El sistema de propiedad rural instaurado en 1948, por la ley del Instituto Nacional de Colonización, No. 11.029, ha culminado su evolución, agravada por las leyes 18.187 y 18.756, de 2007 y 2011, en un régimen absurdo, en que el colono, trabajador de la tierra, nunca llega a ser propietario pleno.
En efecto, aun luego de pagar al INC la totalidad del precio, el colono propietario -como lo llama la ley- se asemeja a los siervos de la gleba que caracterizaron a los campesinos en el sistema feudal, sólo que acá, el señor feudal al que están sometidos -en forma perpetua- es el Estado.
Para confirmarlo, veamos las principales características del régimen referido a los colonos propietarios que han comprado la tierra al INC, pagando por ella.
La regla general la establece el inc. 1º del art.70: “La propiedad, uso o goce de las parcelas que formen las colonias estarán afectados a los fines de interés colectivo que por esta ley se promueven”.
De allí derivan las siguientes limitaciones:
a) Sólo pueden ser colonos aquellos individuos que el Instituto acepte y que estén dispuestos a vivir permanentemente en el predio, con su familia, so pena de la pérdida de su derecho.
b) El colono propietario carece del poder de disposición de su propiedad, como surge del inc. 2 del mismo art.70: “Toda enajenación, gravamen o subdivisión, o la cesión en cualquier forma de disfrute, debe hacerse con la autorización previa del Instituto Nacional de Colonización (INC) aún en el caso en que el colono haya satisfecho íntegramente sus obligaciones”.
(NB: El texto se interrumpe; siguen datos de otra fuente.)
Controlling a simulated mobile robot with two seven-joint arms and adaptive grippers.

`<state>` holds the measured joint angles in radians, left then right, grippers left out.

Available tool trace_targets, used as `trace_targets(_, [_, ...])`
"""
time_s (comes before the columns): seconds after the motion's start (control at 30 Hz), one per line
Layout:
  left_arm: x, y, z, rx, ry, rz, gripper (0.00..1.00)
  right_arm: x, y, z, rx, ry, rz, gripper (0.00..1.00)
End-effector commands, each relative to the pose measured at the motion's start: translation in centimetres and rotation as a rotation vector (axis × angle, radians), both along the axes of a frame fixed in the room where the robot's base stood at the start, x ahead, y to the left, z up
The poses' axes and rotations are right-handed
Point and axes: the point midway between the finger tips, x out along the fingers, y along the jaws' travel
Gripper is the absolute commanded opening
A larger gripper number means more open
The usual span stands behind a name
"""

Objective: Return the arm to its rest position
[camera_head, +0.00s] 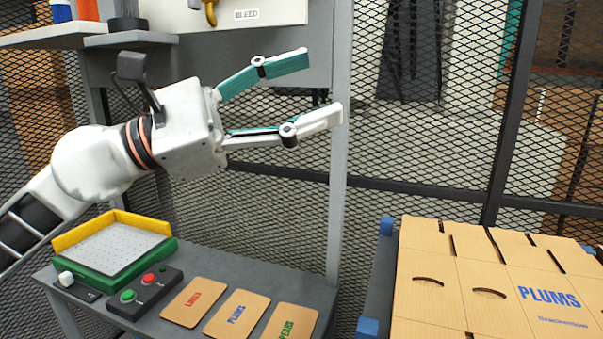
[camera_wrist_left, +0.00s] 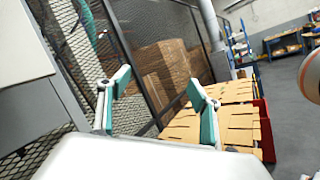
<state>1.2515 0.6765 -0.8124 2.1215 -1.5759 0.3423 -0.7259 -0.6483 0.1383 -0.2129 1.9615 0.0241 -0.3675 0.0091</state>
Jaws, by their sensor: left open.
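My left gripper (camera_head: 318,90) is raised above the small grey table, its fingers spread wide apart with nothing between them. Its white wrist and arm come in from the left. In the left wrist view the two green-padded fingers (camera_wrist_left: 160,100) also stand apart, with mesh fencing and cardboard beyond. My right gripper is in neither view.
The grey table (camera_head: 255,275) holds a green and yellow tray (camera_head: 163,248), a button box (camera_head: 143,293) and several labelled cards (camera_head: 236,312). A stack of flat cardboard blanks marked PLUMS (camera_head: 430,262) lies at right. A grey post (camera_head: 338,190) and mesh fence stand behind.

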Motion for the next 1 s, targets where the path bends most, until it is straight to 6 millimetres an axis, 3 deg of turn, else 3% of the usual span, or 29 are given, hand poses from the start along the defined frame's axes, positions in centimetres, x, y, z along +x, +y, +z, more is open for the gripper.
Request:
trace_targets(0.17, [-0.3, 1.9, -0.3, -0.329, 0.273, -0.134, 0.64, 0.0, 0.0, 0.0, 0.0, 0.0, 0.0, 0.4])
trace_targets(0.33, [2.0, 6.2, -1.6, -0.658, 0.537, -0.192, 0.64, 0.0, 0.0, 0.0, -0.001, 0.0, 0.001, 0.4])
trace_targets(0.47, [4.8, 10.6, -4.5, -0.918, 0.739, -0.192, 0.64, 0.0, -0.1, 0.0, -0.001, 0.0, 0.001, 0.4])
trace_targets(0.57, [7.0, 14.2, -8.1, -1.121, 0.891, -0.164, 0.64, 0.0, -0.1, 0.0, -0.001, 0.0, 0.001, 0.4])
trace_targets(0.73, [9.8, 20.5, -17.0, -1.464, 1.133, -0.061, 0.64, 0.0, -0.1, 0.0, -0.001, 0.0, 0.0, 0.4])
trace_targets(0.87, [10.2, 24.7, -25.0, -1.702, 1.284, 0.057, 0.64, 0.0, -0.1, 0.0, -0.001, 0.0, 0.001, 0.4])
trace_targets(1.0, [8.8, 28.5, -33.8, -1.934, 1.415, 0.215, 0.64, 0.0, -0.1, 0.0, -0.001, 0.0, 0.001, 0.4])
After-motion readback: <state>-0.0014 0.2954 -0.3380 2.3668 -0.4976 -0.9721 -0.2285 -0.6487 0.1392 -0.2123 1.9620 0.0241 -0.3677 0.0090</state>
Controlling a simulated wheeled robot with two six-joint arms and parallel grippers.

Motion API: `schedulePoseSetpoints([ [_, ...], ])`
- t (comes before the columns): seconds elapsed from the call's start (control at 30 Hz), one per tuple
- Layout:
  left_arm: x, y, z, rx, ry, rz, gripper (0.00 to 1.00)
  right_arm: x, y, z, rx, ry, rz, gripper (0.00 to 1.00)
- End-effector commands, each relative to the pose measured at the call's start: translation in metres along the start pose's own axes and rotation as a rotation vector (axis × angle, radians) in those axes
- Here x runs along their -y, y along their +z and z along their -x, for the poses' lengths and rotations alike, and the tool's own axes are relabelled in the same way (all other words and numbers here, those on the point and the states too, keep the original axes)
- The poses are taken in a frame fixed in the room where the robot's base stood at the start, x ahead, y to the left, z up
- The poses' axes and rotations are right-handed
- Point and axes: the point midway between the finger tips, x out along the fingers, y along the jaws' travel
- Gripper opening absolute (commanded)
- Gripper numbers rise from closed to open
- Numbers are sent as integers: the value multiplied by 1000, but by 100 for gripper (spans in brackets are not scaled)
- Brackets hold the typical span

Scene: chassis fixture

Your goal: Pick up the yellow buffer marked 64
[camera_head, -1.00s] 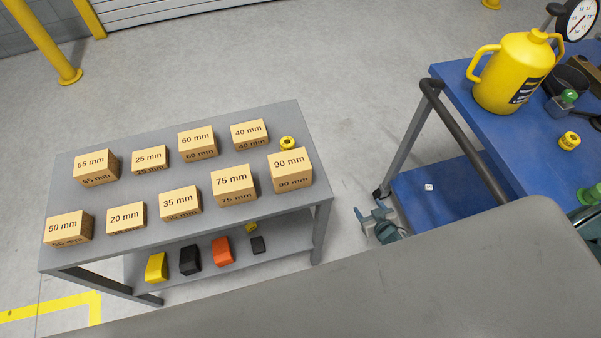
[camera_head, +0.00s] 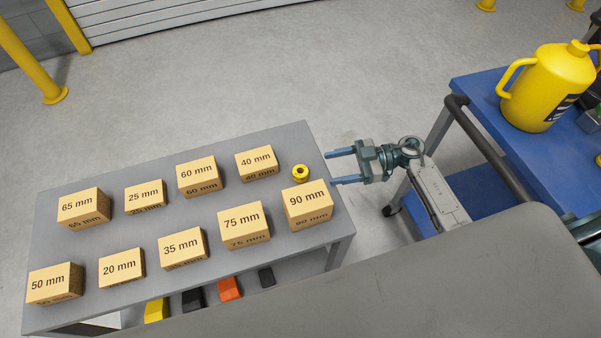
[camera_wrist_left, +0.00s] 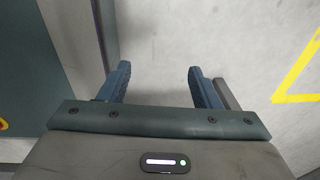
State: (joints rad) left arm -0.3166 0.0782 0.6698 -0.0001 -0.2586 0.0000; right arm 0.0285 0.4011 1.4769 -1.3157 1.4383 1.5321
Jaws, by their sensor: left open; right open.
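A small yellow ring-shaped buffer (camera_head: 301,173) sits on the grey table top (camera_head: 130,232) near its right edge, behind the 90 mm block. Any marking on it is too small to read. My right gripper (camera_head: 335,167) is open and empty at the table's right edge, its two blue fingers pointing left toward the yellow buffer and apart from it. My left gripper shows in the left wrist view (camera_wrist_left: 158,85); it is open, with nothing between its fingers and bare floor beyond.
Several tan blocks with mm labels stand in two rows, the 90 mm block (camera_head: 308,206) closest to the buffer. Yellow, black and orange pieces (camera_head: 229,289) lie on the lower shelf. A blue cart (camera_head: 480,85) with a yellow jug (camera_head: 548,85) stands at right.

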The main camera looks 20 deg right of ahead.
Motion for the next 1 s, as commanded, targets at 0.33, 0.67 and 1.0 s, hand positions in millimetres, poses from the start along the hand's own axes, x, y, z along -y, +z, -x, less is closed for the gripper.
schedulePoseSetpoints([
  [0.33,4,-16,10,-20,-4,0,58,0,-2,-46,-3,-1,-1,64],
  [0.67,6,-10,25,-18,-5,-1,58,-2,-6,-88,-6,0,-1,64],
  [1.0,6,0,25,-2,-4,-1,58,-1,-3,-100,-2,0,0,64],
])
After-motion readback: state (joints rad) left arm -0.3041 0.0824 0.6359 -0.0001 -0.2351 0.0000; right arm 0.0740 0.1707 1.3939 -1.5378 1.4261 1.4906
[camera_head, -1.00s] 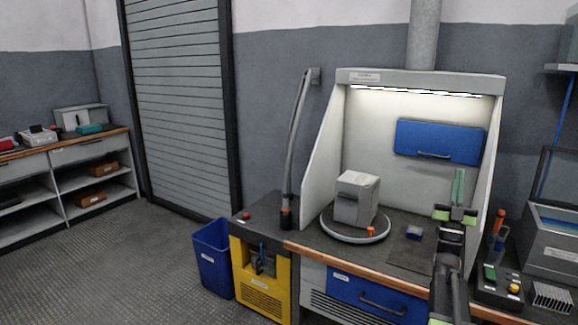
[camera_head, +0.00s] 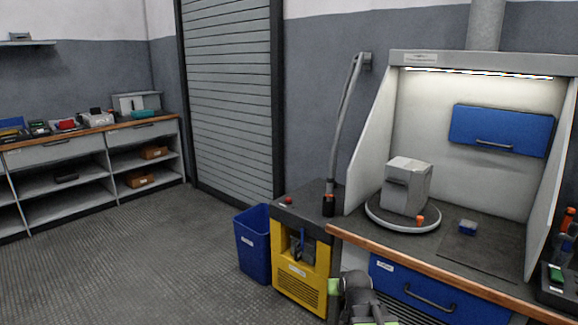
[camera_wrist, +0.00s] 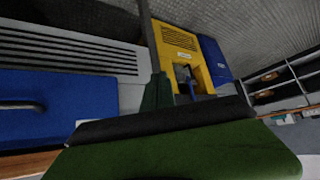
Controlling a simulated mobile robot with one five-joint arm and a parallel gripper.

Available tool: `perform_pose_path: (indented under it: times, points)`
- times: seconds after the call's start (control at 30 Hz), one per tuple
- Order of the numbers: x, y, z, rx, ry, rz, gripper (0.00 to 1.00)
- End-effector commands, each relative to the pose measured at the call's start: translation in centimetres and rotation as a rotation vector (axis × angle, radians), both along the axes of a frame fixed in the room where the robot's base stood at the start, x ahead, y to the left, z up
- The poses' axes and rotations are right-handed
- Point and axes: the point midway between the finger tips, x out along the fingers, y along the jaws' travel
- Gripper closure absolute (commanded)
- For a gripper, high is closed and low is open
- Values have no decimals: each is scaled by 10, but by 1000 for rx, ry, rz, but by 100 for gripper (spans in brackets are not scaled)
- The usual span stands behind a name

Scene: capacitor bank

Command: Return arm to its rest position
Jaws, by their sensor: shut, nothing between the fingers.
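My arm (camera_head: 358,296) is folded low at the bottom of the head view, in front of the workbench and its blue drawer. Its light green and grey parts show there, but the fingertips cannot be made out. In the wrist view my gripper (camera_wrist: 157,95) shows as a dark green finger above a broad green and black part. It is shut and empty. Beyond it are the blue drawer (camera_wrist: 60,100) and the yellow unit (camera_wrist: 180,55).
A blue bin (camera_head: 254,245) stands beside the yellow unit (camera_head: 300,280). Shelves (camera_head: 75,180) line the left wall. The floor (camera_head: 150,260) between is clear.

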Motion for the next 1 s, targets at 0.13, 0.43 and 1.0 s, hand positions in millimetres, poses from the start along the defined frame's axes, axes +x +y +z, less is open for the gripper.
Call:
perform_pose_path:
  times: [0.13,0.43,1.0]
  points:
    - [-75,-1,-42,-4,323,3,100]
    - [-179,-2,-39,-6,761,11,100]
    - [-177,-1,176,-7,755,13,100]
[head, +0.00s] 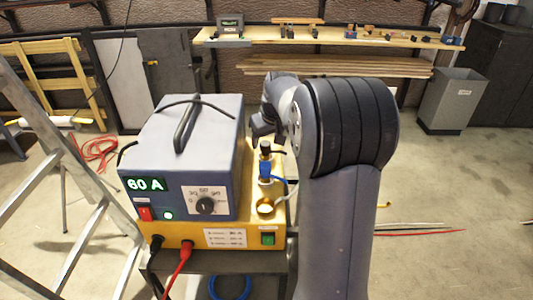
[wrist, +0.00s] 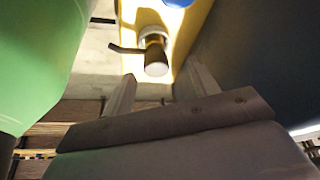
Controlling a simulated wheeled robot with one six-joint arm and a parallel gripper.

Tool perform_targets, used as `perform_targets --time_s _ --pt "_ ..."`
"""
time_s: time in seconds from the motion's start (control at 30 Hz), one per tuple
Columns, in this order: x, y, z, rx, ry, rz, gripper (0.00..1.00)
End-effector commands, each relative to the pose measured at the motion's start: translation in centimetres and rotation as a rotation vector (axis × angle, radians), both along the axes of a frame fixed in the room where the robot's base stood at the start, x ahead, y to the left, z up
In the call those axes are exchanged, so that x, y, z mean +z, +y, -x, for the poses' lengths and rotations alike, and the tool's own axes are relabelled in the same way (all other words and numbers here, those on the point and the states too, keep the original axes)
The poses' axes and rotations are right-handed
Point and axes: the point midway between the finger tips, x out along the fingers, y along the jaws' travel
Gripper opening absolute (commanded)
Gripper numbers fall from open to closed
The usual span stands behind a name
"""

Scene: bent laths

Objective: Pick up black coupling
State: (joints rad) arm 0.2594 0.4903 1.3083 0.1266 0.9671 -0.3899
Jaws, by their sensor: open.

c) La autorización para vender, hipotecar o dar en arriendo es discrecional del INC. Así lo establece el inc. 3º del art. 70: “El INC se opondrá a cualesquiera de estas operaciones cuando entienda (véase el amplísimo grado de discrecionalidad) que contrarían el principio establecido en el inciso primero de este artículo, siendo nulos de pleno derecho toda enajenación, gravamen o subdivisión, o la cesión en cualquier forma de disfrute relativa al predio, voluntaria o forzosa, que se realice sin el consentimiento de aquél”.
d) El inmueble pierde dramáticamente su valor económico, pues el propietario, si necesita vender su parcela, no sólo debe obtener la autorización del INC, sino que sólo puede vendérsela a una persona, que -a juicio del INC- califique como colono, lo que representa una reducción drástica de los posibles interesados, y -por tanto- del eventual precio a obtener.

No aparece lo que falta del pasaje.